Russian Prime Minister Vladimir Putin's visit to China this week is the latest indicator that the rapprochement in Russian-Chinese relations, initiated through the 2001 bilateral "Treaty on Good-Neighborly Relations, Friendship and Cooperation", which provided for increased Russian arms sales to China and the training of Chinese officers at Russian military schools, is developing steadily into closer strategic cooperation. Burgeoning cooperation in the energy sphere dates from Putin's December 2002 visit to China, as president, when it was agreed that a project for a gas export pipeline to China would be elaborated, with the Kovytka gas field being the most likely candidate for supply.

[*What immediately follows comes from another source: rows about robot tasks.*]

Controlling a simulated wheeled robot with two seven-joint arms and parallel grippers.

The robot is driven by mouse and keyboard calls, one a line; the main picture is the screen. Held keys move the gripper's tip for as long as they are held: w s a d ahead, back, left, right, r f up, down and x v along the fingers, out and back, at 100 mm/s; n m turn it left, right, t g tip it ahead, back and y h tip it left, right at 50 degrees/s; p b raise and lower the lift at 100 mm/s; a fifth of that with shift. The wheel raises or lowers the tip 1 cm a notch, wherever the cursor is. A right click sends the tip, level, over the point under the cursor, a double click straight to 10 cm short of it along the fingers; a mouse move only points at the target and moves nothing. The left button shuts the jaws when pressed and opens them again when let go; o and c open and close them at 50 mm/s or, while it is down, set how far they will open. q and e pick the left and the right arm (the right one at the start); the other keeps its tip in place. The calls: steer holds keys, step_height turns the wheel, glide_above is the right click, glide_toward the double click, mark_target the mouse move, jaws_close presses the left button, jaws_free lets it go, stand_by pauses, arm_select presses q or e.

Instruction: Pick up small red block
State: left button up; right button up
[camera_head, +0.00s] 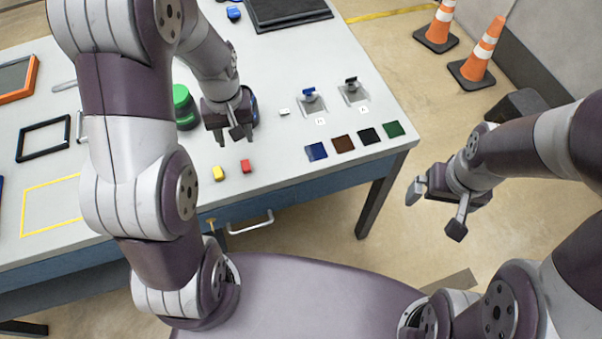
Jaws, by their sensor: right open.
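A small red block (246,166) lies on the white table top near its front edge, just right of a small yellow block (218,173). My left gripper (233,136) is above the table behind the two blocks, pointing down. Its fingers look spread, with nothing between them, and it is apart from the red block. My right gripper (436,210) is open and empty, out over the floor to the right of the table.
A green-lidded container (184,106) stands left of my left gripper. A round dark blue thing is partly hidden behind the gripper. Coloured squares (343,144) and two small switches (310,104) lie to the right. Orange cones (478,56) stand on the floor.

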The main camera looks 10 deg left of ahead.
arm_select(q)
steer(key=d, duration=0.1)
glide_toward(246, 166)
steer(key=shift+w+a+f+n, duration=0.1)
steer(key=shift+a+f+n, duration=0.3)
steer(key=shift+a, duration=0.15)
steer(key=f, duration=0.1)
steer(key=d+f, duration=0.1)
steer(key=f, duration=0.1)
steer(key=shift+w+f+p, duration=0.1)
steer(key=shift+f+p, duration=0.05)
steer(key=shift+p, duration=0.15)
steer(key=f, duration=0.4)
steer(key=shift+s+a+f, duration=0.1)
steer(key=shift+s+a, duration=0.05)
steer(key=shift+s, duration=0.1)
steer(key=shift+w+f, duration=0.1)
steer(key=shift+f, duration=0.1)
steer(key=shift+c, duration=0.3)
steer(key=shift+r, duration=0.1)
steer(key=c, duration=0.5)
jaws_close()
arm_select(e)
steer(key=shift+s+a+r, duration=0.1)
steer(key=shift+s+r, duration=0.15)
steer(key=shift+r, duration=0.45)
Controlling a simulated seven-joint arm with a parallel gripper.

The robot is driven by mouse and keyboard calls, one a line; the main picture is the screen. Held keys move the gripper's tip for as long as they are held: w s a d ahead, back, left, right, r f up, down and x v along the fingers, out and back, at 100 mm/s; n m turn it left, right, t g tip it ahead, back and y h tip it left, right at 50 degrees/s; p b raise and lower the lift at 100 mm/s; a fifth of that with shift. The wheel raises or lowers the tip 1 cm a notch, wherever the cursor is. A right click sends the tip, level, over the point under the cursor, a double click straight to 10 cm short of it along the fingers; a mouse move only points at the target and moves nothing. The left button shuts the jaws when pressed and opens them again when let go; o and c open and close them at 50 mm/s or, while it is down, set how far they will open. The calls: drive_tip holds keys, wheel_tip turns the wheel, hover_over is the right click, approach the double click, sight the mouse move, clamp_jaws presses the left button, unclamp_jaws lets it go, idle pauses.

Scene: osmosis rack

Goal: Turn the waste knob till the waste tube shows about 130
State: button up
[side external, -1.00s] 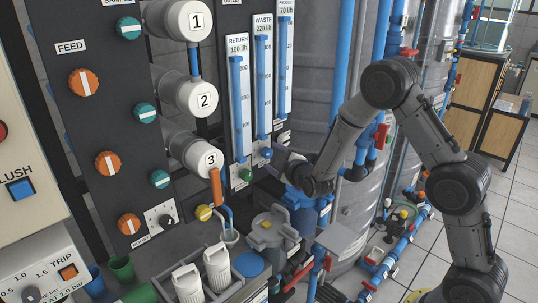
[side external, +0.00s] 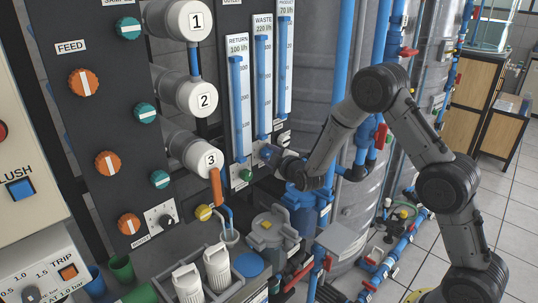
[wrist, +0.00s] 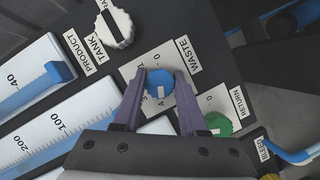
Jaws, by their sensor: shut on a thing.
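The blue waste knob (wrist: 158,79) sits on a dial plate beside the WASTE label (wrist: 188,55) in the wrist view. My gripper (wrist: 160,88) has one finger on each side of the knob and is shut on it. In the side external view my gripper (side external: 268,155) reaches the panel below the tubes and hides the knob. The waste tube (side external: 263,90), labelled WASTE 220 l/h, stands between the return and product tubes. Its blue column reaches high on the scale; the exact reading is too small to tell. Its lower scale (wrist: 42,130) shows 100 and 200 in the wrist view.
The green return knob (wrist: 218,123) is close beside my right finger in the wrist view. A white tank knob (wrist: 115,28) lies above. The return tube (side external: 238,110) and product tube (side external: 284,65) flank the waste tube. Blue pipes (side external: 362,140) stand near my arm.

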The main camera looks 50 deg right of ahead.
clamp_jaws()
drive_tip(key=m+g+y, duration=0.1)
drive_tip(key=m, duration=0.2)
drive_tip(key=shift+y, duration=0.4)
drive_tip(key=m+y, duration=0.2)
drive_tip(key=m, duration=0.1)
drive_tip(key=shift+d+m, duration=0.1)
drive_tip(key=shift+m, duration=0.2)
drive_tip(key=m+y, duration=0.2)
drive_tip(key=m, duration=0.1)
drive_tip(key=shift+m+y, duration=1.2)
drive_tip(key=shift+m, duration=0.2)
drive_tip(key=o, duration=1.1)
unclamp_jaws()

During his subsequent visit in October 2004, Gazprom and China National Petroleum Corporation (CNPC) signed an agreement on strategic cooperation covering not only promotion of natural gas exports of to China but also exploration of possibilities for joint projects in Siberia and in third countries. At that time a Memorandum of Understanding (MoU) was signed at the level of head of state for development of two pipelines for natural gas. Two years later, another MoU identified their likely routes, one from Western Siberia to be designed to carry 30 billion cubic meters per year (bcm/y) and the one from Eastern Siberia to carry 38 bcm/y.
In 2007, the Russia established the Eastern Gas Program (EGP) as a state program that seeks to create a unified system of gas production and transportation to China and other countries of the Asia-Pacific rim. The EGP was approved that September by the country's Ministry of Industry and Energy, which selected Gazprom to coordinate it.

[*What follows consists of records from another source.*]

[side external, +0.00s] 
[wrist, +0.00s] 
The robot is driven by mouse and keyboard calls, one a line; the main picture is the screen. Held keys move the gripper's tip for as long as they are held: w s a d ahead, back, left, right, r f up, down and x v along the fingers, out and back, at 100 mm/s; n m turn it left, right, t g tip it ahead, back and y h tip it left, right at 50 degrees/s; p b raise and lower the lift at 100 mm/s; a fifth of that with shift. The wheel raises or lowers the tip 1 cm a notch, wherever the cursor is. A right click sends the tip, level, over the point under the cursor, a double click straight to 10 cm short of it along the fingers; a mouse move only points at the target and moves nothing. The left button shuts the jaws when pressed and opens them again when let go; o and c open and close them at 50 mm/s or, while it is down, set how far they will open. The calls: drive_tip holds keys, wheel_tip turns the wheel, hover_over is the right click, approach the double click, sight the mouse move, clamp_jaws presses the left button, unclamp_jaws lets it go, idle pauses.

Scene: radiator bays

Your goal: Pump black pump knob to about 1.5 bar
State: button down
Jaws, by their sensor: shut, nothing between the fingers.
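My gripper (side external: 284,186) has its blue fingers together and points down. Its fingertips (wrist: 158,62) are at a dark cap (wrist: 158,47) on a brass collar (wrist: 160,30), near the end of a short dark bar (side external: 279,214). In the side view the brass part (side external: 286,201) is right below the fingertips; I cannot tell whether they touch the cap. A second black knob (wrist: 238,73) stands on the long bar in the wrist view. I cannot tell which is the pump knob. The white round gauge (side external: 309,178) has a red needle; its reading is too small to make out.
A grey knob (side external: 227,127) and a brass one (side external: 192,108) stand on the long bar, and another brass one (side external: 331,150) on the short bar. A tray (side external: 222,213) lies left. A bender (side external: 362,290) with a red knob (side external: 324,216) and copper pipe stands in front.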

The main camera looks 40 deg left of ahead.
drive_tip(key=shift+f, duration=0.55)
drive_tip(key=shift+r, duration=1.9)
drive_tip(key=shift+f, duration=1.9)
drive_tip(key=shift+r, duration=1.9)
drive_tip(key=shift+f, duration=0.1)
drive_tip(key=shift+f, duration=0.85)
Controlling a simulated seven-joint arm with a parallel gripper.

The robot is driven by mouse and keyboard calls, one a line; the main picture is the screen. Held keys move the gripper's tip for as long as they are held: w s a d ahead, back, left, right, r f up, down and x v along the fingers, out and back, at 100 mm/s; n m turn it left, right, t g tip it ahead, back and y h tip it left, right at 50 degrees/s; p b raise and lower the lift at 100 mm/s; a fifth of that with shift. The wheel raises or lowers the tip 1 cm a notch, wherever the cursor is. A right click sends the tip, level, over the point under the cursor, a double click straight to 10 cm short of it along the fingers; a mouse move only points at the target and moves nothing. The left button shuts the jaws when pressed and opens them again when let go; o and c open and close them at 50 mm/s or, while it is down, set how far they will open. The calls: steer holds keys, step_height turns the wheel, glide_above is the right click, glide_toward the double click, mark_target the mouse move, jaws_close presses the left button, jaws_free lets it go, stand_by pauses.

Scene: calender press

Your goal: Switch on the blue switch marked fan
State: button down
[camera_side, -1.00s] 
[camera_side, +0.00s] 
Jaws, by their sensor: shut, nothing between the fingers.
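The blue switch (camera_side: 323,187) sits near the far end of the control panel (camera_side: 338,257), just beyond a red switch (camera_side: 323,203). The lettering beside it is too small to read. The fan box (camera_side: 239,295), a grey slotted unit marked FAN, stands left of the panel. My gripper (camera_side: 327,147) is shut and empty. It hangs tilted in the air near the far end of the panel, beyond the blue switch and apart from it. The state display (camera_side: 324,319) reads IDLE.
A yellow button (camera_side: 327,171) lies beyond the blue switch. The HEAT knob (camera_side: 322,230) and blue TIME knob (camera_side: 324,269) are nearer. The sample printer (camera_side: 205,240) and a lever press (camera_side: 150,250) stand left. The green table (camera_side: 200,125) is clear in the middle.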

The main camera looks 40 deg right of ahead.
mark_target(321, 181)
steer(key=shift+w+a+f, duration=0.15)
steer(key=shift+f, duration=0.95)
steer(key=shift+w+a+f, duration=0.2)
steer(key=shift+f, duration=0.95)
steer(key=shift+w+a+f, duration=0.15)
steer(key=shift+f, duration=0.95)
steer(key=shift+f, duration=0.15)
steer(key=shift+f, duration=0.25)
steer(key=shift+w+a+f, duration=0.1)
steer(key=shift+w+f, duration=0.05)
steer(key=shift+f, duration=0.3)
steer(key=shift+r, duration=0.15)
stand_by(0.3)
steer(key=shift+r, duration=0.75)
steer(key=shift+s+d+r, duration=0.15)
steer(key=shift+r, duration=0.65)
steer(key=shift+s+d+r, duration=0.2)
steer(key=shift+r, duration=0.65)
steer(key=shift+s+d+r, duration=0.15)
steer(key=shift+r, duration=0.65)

Meanwhile, earlier this year, the China Development Bank lent US$25 billion at relatively low interest to Russian companies Rosneft and Transneft as part of a deal involving Russian export to China of a minimum of 300,000 barrels of oil per day at a very favorable price and agreement on construction of a spur from off the East Siberia-Pacific Ocean (ESPO) pipeline for that purpose (see China on buying and lending spree).

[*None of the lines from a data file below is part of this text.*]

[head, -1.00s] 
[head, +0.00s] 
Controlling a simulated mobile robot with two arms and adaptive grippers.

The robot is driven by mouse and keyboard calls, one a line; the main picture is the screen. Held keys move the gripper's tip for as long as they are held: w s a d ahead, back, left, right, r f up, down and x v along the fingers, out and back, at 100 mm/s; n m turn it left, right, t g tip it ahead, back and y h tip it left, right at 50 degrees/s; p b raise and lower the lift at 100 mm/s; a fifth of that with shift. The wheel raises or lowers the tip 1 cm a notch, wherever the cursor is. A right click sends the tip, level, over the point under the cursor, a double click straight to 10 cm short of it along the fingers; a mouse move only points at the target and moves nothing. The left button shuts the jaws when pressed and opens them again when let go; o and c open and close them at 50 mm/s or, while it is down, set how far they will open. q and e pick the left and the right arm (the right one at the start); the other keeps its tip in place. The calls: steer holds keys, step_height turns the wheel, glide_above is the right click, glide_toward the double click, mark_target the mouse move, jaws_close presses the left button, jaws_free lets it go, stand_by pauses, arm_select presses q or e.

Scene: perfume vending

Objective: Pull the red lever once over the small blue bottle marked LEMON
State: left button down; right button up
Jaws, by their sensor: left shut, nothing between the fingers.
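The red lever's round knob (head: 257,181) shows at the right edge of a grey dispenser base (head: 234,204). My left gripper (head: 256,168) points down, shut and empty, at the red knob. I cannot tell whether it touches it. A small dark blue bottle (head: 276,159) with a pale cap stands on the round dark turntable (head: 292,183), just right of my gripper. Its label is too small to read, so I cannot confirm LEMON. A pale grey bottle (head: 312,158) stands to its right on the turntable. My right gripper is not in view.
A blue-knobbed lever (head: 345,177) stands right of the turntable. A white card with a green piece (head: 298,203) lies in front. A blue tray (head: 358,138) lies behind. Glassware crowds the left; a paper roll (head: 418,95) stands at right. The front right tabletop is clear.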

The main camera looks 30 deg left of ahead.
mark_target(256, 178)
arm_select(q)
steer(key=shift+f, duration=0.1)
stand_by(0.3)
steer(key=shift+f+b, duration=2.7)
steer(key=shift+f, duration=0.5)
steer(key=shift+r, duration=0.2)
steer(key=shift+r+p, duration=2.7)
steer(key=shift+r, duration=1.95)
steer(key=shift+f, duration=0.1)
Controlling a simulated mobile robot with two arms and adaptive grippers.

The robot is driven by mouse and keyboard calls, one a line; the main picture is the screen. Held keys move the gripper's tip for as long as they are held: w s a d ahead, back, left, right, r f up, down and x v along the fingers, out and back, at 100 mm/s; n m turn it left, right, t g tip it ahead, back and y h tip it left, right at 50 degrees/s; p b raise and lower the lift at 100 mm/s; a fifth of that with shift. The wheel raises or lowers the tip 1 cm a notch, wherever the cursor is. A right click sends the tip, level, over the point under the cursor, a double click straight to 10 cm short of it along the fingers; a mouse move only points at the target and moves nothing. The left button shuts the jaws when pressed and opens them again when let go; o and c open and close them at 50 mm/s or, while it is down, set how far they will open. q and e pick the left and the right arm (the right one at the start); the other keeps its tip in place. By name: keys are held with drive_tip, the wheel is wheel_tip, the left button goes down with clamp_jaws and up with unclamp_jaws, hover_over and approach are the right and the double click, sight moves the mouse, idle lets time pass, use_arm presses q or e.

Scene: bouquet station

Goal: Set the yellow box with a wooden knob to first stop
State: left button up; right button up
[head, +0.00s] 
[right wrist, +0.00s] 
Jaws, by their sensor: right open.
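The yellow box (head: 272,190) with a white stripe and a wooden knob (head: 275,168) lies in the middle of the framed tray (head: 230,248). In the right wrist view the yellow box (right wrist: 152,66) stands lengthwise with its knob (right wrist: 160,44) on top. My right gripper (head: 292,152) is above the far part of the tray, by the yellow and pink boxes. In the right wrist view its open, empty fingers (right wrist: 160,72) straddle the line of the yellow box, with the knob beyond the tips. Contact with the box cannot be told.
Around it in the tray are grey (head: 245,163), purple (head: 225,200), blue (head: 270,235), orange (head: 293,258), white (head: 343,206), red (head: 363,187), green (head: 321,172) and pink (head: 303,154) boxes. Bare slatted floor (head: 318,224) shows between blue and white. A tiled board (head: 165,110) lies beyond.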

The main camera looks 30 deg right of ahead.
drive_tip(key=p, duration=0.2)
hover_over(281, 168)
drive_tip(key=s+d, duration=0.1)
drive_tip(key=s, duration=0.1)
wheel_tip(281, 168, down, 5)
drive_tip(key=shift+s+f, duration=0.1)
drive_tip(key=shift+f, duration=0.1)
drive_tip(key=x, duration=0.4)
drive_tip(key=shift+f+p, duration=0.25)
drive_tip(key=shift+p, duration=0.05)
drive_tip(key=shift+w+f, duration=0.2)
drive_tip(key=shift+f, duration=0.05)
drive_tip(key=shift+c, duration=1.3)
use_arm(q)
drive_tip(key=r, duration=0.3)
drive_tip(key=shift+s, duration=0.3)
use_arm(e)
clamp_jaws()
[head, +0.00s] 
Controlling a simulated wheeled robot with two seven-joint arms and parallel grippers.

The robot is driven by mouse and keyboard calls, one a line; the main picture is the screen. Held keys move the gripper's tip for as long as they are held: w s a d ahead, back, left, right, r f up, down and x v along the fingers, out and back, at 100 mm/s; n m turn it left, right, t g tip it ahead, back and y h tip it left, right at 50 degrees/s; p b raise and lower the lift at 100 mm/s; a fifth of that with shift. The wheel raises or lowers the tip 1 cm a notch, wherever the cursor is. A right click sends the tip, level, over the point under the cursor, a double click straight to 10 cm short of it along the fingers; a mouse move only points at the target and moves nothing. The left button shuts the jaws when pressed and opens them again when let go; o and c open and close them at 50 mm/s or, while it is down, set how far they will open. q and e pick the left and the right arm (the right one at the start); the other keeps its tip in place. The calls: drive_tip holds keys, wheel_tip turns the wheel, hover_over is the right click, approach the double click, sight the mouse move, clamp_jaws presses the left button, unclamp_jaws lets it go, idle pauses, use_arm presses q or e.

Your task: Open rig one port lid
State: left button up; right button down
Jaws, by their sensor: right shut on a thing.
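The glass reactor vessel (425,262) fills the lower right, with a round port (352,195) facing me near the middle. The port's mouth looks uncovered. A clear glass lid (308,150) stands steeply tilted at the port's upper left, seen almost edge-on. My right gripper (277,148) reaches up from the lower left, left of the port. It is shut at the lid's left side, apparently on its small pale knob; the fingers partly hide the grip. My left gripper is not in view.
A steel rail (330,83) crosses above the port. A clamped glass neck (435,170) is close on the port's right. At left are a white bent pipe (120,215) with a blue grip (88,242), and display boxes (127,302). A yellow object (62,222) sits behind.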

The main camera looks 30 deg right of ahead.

Putin's latest visit to Beijing, just concluded, did not arrive at definite further agreement in the gas sphere, as some observers had anticipated it might do, but some progress in negotiations appeared to have occurred.
Halfway through the talks, Deputy Prime Minister Igor Sechin, as quoted by Bloomberg News, told reporters that a contract could be ready by next summer with deliveries to begin in the middle of the next decade either as liquefied natural gas (LNG) delivered by tanker or through new pipelines to be constructed.
Sechin added that China has agreed to construct two new nuclear reactors at its Tianwan power plant, in Jiangsu province, with Russian help, to purchase electricity from the Russian Far East, and to import Russian coal, definite deals altogether worth $3.5 billion without even taking the negotiations over gas into account.
Putin later suggested that the West Siberian gas route could be made operational before the middle of the next decade without a Chinese financial contribution, since the main trunk pipelines already exist and only their extension to China is required. As for the East Siberian route, this might require Chinese capital since the targeted resources in that region are as yet untapped.
Price, in particular, has been a sticking point ever since these deals were first discussed, with Russia seeking a pricing regime like the one it uses in Europe, according to which the cost of gas is set in relation to the price of oil. China has sought a lower-priced scheme. In his last comments before departing Beijing, Putin announced an agreement to set the price of gas in relation to an "Asian oil basket" although details remain to be resolved.
Nevertheless, despite Putin's announcement of a pricing agreement in principle, his final remarks betrayed more conviction that a deal must in principle be done than that it will in practice be done. As quoted by Associated Press, he avowed the necessity "to argue until we lose our voices, up to the last second", while professing faith that "mutual national interest" will enable the two sides to "reach agreement in the end".
Given the fact of the EGP and the fact that Asian markets are the growth markets, it is likely that at least the West Siberian route may be established sometime sooner rather than later. What is clear, however, is that Beijing is driving a hard bargain and is not at present offering concessionary loans of the sort concluded earlier this year in connection with the ESPO oil pipeline.